Ingredients :
- 500 g mince pork
- 1 small onion
- chives
- 4 spring onions
- 1/2 chinese green cabbage
- ginger
- 3 garlic cloves
- 1 tbsp soy sauce
- 1 tbsp oyster sauce
- 1 tbsp sesame oil
- 2 tbsp sake
- 2 tsp sugar
- 2 tbsp corn starch
- Dumpling wrappers
- 2 tbsp soy sauce
- 1/2 tbsp rice vinegar
- 1/2 tbsp balsamic vinegar
- 1 spring onion
Method :
- Finely slice chives and spring onions. Dice the onion and cabbage.
- Thoroughly mix the mince by hand until it is one ball of meat. Add the sake, soy sauce, sesame oil and oyster sauce. Grate and add a thumb size piece of ginger and the garlic cloves. Add the corn starch, sugar and season well. Mix well again.
- Add the chopped vegetables and mix. Refrigerate for half an hour.
- Set up a wrapping station with the filling, dumpling wrappers, a cup of water and a floured tray.
- Take a wrapper and moisten all of the outer edge. Add some filling to the entire, leaving space right around the wrapper.
- Fold the wrapper in half without closing the dumpling. Pinch one corner between thumb and finger, make a pleat on the thumb side only. Repeat until dumpling is formed.
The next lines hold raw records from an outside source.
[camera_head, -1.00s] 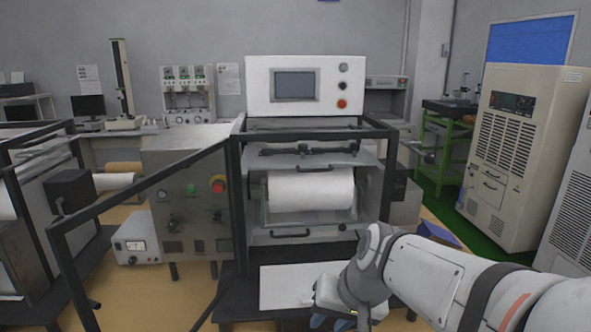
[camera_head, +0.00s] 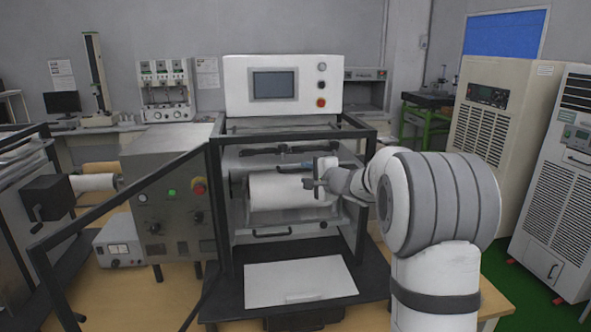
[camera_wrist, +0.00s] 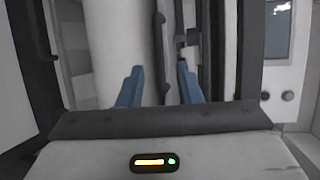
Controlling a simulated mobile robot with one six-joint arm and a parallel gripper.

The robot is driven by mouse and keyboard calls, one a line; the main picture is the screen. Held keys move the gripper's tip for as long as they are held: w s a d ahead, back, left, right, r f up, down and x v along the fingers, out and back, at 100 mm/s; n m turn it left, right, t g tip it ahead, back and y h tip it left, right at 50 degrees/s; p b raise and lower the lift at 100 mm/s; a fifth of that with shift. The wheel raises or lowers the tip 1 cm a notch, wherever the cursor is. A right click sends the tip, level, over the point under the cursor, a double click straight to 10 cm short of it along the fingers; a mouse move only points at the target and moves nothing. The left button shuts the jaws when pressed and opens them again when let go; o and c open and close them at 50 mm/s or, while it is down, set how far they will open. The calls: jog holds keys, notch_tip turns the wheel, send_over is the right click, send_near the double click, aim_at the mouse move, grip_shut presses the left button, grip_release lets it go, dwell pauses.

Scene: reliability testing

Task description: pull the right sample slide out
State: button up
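I cannot tell for certain which part is the right sample slide. The machine (camera_head: 372,205) has a dark lower handle (camera_head: 272,234) below its white roll (camera_head: 285,190). A dark upper handle (camera_wrist: 162,50) appears in line with the gap, beyond the fingertips. The roll (camera_wrist: 118,45) lies left of it there. Contact is not visible.
A dark frame post (camera_head: 215,205) stands left of the opening, with a slanted bar nearby. A white plate (camera_head: 300,281) lies on the dark shelf in front. A control box with a screen (camera_head: 273,85) sits above. Tall cabinets (camera_head: 500,130) stand at the right.

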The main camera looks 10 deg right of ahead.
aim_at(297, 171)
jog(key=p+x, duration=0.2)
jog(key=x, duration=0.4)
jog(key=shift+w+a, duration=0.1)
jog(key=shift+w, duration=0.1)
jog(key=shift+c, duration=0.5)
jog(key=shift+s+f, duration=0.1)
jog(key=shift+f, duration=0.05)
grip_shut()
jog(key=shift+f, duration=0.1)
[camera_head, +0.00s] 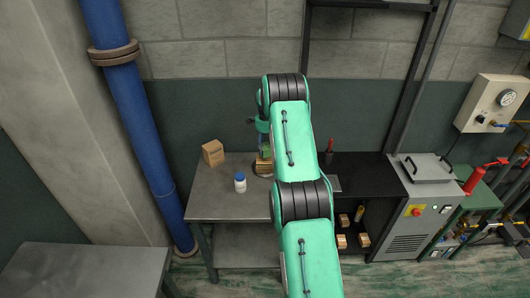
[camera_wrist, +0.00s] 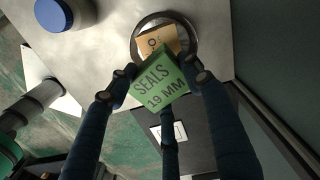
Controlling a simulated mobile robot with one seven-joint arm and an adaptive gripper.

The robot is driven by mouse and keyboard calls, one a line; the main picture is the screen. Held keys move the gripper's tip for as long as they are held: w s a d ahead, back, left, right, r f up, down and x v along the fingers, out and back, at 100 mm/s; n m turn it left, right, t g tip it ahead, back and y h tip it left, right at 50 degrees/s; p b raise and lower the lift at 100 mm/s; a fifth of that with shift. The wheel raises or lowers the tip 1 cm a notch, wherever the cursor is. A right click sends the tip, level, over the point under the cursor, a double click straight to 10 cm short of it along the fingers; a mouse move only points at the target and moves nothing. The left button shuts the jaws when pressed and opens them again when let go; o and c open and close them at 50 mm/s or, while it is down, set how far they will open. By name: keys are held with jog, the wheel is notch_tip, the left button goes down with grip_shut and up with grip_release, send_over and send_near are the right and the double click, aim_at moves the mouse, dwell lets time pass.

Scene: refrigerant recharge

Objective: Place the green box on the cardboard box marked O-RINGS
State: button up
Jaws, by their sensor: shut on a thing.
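My gripper (camera_wrist: 162,74) is shut on the green box (camera_wrist: 163,84), which is marked SEALS 19 MM, with dark fingers on both sides of it. In the wrist view the cardboard box (camera_wrist: 158,40) shows just past the green box, on a round metal dish (camera_wrist: 194,30). Only an O of its label is readable; the green box covers the rest. In the head view the cardboard box (camera_head: 263,166) is partly hidden by my arm, with the green box (camera_head: 266,150) just above it. I cannot tell whether the two boxes touch.
A white bottle with a blue cap (camera_head: 240,184) stands on the metal table (camera_head: 212,204) left of the dish. Another cardboard box (camera_head: 213,152) stands behind it. A blue pipe (camera_head: 139,115) rises at the left. Bare tabletop lies around the bottle.

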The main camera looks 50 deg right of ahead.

- Sprinkle with flour and lay on the tray. Repeat until all wrappers/filling is used.
- Heat a pan to a medium-high heat and drizzle with sesame oil. Place a ring of dumplings around the edge of the pan.
- After three minutes pour hot water into the centre of the pan, to about half the dumpling is covered. Cover the pan with the lid.
- After 3-5 mins all the water should boil down, remove the lid and use the centre of the pan too gauge the color of the bottom of the gyoza. Cook until desired browning.
- Mix dipping sauce ingredients in a small bowl. Serve with the fried gyoza.